--- MATERIAL PROVIDED ---
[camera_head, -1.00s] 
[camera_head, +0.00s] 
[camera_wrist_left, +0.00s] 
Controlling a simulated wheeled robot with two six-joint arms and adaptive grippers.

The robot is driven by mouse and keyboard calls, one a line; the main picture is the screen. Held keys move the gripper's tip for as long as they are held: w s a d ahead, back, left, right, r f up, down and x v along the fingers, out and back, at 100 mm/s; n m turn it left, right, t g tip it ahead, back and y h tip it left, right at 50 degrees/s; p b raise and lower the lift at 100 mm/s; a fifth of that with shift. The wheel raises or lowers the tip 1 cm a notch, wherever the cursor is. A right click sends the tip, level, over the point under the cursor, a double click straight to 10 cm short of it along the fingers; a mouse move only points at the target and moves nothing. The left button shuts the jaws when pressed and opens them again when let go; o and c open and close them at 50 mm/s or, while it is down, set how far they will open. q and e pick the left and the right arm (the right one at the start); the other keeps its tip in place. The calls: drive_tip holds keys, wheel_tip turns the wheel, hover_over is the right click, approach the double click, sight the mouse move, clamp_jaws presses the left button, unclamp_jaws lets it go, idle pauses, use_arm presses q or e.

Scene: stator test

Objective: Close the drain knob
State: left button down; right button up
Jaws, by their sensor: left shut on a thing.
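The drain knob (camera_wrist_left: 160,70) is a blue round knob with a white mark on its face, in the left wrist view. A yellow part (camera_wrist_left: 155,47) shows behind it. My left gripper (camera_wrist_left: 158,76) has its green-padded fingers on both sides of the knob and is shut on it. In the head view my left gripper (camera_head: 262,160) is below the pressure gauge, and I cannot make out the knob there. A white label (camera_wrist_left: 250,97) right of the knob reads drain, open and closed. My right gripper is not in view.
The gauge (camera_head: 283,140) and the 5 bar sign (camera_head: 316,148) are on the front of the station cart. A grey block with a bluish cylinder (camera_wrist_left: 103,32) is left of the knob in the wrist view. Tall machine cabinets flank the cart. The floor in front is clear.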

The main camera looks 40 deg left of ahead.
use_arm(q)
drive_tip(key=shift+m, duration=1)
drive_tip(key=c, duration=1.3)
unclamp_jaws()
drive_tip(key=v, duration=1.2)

--

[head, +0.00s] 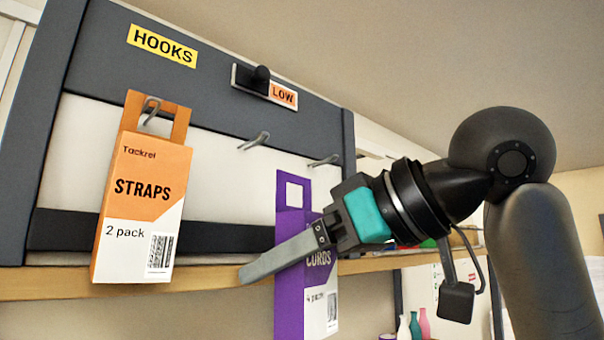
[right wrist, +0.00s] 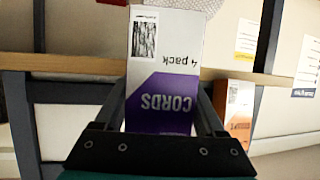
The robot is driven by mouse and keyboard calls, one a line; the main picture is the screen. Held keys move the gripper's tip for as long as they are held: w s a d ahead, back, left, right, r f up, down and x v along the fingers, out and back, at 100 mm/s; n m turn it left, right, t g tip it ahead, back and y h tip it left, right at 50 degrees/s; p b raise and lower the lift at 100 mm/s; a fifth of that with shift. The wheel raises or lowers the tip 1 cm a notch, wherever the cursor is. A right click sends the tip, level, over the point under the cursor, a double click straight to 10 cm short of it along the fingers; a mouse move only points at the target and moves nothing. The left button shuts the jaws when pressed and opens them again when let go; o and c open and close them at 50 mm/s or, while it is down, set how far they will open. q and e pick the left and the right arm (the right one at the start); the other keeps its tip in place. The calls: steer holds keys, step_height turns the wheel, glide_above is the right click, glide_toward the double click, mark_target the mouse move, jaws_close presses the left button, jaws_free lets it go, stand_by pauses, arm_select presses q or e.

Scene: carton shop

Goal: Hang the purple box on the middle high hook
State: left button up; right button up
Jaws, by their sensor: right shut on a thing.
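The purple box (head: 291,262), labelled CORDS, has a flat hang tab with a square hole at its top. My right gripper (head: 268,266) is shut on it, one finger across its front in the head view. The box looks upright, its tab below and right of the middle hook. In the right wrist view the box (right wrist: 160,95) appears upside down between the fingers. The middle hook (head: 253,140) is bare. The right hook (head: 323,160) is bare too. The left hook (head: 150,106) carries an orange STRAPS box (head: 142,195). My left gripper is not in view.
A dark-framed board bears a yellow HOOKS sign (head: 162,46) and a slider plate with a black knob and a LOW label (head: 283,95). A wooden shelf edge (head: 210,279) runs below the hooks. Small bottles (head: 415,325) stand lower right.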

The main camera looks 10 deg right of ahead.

--- YOUR INSTRUCTIONS ---
Check each line above for the word "State" and copy the ones that have it.

--- PROBLEM SOLUTION ---
State: left button down; right button up
State: left button up; right button up

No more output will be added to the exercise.